In einer gemeinsamen Stellungnahme kritisieren am 15. Mai der DGB-Bundesvorstand und der Sprecherrat der Gewerkschaften und Industriegewerkschaften der DDR den Entwurf für einen Staatsvertrag der BRD und der DDR. Grundsätzlich sei aber berücksichtigt worden, daß der Vereinigungsprozeß die soziale Lage der Arbeitnehmer in Ost- und Westdeutschland nicht verschlechtern dürfe.

Als Meilenstein auf dem Weg zur deutschen Einheit wird am 18. Mai in Bonn von der Bundesrepublik und der DDR der "Staatsvertrag zur Schaffung der Währungs-, Wirtschaft- und Sozialunion" geschlossen. Hartes Westgeld erhält die DDR am 1. Juli. Den Übergang von der Plan- zur Marktwirtschaft haben die DDR-Politiker bereits vorher eingeleitet, für die meisten Betriebe bedeutet er eine Katastrophe. Ihre Produkte sind auf den Weltmärkten nicht konkurrenzfähig, sogar die bei ihnen Beschäftigten ziehen westliche Marken vor. Viele Firmen aus der Bundesrepublik und anderen kapitalistischen Staaten machen in der DDR glänzende Geschäfte. Die einheimischen Betriebe entlassen Mitarbeiter, 361 286 Arbeitslose werden Ende August registriert, Ende Dezember sind es schon 614 182. Für die DDR-Bürger ist das eine neue Erfahrung. Bis zur Wende gab es zwar Unterbeschäftigung durch einen unwirtschaftlich hohen Personalstand, sogenannte verdeckte Arbeitslosigkeit, aber es wurden ausreichend Jobs angeboten. Die Berufstätigen hatten 1989 einen Anteil von 54,1 Prozent an der Gesamtbevölkerung, die Erwerbsquote war eine der höchsten aller Staaten.
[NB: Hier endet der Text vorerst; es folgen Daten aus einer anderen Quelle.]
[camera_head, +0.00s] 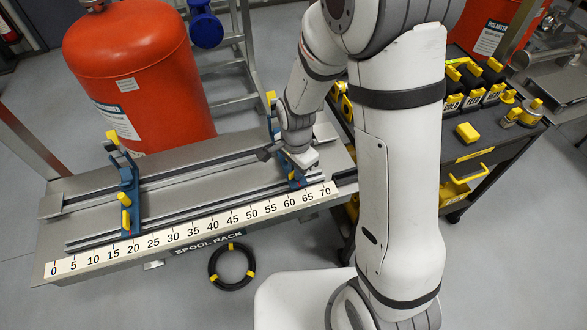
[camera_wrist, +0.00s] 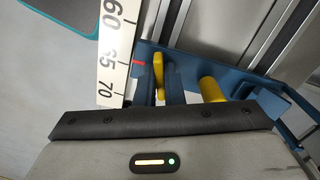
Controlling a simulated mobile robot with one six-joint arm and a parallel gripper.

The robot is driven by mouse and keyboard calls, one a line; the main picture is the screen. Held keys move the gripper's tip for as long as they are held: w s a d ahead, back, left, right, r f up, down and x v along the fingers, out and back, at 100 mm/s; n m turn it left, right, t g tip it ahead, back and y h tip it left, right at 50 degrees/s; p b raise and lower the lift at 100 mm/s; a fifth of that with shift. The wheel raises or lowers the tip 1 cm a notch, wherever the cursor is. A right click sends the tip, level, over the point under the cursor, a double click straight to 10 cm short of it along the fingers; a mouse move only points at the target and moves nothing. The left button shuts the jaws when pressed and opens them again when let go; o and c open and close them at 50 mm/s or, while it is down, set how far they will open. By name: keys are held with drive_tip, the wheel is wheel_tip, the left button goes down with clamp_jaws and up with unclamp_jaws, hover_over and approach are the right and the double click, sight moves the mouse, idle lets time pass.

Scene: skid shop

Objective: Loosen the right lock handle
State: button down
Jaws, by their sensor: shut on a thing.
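The right blue stand (camera_head: 275,118) sits on the spool rack near the 65 mark, with its front mostly hidden behind my gripper (camera_head: 302,164). In the wrist view, the blue stand (camera_wrist: 245,82) has a thin yellow lock handle (camera_wrist: 158,68) and a separate yellow cylinder (camera_wrist: 213,88) to its right. My gripper (camera_wrist: 158,85) has its two dark fingers on either side of the thin handle, shut on it. The left blue stand (camera_head: 130,180) stands near the 20 mark with its own yellow handles.
The spool rack's ruler (camera_head: 190,232) runs along the front edge. A red cylinder tank (camera_head: 130,70) stands behind the rack. A dark cart (camera_head: 490,135) with yellow-capped containers stands at the right. A black ring (camera_head: 215,278) lies on the floor in front.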

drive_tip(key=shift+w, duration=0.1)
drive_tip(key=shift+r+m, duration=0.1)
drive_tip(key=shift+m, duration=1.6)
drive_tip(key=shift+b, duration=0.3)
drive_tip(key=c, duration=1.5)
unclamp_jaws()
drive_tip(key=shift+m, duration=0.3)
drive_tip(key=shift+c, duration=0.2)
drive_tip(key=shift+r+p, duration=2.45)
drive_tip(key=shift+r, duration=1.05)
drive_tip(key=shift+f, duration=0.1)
Auf dem 14. ordentlichen Bundeskongreß des Deutschen Gewerkschaftsbundes vom 20. bis 26. Mai in Hamburg stellt sich der Vorsitzende Ernst Breit aus Altersgründen nicht zur Wiederwahl. Zu seinem Nachfolger wählen die Delegierten den Vorsitzenden der IG Bergbau und Energie, Heinz-Werner Meyer.
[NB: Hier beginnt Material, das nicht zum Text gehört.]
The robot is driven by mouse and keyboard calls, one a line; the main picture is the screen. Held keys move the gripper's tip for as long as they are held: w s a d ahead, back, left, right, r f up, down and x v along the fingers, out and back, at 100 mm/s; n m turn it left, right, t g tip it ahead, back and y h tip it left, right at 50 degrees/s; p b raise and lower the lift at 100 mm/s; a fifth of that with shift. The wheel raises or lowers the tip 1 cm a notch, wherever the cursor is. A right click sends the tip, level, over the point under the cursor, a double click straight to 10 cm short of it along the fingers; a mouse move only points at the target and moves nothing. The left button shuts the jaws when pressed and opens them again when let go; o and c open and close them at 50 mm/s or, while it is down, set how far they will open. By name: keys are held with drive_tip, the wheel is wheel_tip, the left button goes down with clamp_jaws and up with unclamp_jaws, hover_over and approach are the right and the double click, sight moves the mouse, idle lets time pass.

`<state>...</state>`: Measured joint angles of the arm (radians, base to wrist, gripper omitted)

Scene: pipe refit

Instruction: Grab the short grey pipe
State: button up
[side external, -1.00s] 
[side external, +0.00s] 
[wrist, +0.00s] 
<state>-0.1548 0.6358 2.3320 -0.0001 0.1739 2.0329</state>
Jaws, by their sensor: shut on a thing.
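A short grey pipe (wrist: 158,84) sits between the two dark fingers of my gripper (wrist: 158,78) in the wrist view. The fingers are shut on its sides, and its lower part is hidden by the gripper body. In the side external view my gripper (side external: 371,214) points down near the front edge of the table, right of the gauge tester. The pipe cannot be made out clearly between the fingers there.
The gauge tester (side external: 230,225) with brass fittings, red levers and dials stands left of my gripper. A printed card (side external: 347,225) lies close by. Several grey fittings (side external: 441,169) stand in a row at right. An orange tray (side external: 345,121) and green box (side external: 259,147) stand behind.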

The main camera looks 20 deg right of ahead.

Am 22. Mai verabschiedet der DGB-Bundeskongreß eine Entschließung zur deutschen Einheit. Darin heißt es: "Freie und unabhängige Gewerkschaften sind eine Voraussetzung einer jeden demokratischen Gesellschaft. Der DGB und seine Gewerkschaften wirken daher am Aufbau einer freien und unabhängigen Gewerkschaftsbewegung in der DDR mit. Das Ziel ist, eine einheitliche deutsche Gewerkschaftsbewegung unter dem Dach des DGB zu schaffen. Nur so werden die Erwartungen der Arbeitnehmerinnen und Arbeitnehmer an die gewerkschaftliche Schutz- und Gestaltungspolitik erfüllt, die im Zuge des deutsch-deutschen Einigungsprozesses notwendig ist.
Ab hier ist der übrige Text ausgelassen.